§ Job
Up to and including the line with "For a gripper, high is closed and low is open", reproduce the listing below exactly, beginning at its first line.

Records from a collection
================================
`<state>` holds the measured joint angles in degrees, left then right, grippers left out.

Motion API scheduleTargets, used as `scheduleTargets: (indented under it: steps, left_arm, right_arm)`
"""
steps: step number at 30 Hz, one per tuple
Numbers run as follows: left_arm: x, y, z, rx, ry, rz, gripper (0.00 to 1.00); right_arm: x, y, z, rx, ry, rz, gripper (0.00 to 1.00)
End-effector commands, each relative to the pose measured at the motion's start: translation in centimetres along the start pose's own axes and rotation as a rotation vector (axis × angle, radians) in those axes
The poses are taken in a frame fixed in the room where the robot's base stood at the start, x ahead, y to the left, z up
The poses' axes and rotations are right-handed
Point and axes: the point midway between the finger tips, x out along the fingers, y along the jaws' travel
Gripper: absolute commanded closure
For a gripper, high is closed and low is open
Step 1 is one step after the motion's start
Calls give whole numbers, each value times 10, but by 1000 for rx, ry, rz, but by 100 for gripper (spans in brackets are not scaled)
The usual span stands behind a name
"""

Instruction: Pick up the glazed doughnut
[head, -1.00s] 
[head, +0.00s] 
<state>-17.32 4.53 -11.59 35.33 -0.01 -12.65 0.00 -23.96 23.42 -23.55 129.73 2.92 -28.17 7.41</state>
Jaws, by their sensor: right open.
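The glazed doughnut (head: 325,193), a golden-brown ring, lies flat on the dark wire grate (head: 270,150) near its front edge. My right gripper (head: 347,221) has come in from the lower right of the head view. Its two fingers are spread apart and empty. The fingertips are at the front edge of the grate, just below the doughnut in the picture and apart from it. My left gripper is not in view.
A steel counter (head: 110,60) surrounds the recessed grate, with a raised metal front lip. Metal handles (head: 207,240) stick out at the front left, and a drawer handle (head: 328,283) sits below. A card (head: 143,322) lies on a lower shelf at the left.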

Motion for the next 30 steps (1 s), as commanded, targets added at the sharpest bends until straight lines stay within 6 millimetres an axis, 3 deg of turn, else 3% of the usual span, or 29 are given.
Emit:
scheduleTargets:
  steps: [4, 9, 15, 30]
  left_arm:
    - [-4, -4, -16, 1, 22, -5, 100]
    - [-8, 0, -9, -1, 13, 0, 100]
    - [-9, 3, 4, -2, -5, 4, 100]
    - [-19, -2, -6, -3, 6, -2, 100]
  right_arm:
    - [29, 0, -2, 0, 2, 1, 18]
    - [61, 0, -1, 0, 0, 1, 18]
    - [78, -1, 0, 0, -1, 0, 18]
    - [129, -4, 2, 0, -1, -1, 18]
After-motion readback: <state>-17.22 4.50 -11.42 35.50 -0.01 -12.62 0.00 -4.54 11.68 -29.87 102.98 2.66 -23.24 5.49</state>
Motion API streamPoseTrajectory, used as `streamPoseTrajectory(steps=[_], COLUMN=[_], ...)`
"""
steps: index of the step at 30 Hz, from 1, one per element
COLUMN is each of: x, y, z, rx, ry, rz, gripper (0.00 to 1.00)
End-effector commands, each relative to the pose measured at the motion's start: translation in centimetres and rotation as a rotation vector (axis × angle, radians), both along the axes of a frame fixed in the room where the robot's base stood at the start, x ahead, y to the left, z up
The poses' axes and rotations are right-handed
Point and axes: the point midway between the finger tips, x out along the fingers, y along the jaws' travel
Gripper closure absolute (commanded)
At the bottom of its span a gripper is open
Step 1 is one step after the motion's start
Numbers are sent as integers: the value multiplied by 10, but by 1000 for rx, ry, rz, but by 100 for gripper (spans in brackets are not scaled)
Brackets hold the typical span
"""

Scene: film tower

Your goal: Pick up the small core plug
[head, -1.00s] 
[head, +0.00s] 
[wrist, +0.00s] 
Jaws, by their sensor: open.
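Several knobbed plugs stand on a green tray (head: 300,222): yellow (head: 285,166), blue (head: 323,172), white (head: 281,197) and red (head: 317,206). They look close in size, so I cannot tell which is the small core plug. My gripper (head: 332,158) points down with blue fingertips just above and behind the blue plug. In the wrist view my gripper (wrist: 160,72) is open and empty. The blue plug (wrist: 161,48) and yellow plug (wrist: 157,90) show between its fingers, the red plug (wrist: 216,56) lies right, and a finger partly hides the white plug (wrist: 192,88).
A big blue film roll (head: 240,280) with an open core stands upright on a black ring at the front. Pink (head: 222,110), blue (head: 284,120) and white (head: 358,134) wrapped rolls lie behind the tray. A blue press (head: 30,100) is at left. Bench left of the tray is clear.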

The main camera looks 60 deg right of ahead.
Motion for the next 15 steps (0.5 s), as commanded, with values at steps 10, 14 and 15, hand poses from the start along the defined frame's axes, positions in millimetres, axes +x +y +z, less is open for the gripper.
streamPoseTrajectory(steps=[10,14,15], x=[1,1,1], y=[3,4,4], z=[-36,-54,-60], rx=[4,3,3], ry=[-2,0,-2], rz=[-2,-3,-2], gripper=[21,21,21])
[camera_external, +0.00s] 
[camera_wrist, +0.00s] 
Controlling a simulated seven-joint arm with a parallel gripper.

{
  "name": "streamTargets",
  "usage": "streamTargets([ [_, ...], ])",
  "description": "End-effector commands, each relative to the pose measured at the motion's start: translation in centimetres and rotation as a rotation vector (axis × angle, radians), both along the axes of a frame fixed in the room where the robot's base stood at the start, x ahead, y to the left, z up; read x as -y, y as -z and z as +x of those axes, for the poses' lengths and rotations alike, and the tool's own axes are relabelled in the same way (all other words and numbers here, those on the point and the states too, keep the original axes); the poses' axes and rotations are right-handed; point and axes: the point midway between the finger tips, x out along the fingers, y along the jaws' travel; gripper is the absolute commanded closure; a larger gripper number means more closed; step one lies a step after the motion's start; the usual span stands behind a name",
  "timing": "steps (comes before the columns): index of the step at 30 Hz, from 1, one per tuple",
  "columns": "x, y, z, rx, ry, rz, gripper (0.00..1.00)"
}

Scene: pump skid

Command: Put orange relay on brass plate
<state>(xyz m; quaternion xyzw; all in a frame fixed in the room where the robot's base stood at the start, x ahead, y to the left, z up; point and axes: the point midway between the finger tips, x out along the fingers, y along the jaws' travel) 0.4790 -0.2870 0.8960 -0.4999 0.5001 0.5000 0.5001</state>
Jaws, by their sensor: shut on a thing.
================================
§ Solution below
`<state>` holds the measured joint angles in degrees, left then right, grippers left out.

Motion API scheduleTargets, used as `scheduleTargets: (indented under it: steps, left_arm, right_arm)`
"""
steps: step number at 30 Hz, one per tuple
Numbers run as follows: left_arm: x, y, z, rx, ry, rz, gripper (0.00 to 1.00); right_arm: x, y, z, rx, ry, rz, gripper (0.00 to 1.00)
End-effector commands, each relative to the pose measured at the motion's start: translation in centimetres along the start pose's own axes and rotation as a rotation vector (axis × angle, radians) in those axes
The poses are taken in a frame fixed in the room where the robot's base stood at the start, x ahead, y to the left, z up
The poses' axes and rotations are right-handed
Point and axes: the point midway between the finger tips, x out along the fingers, y along the jaws' travel
Gripper: absolute commanded closure
For a gripper, high is closed and low is open

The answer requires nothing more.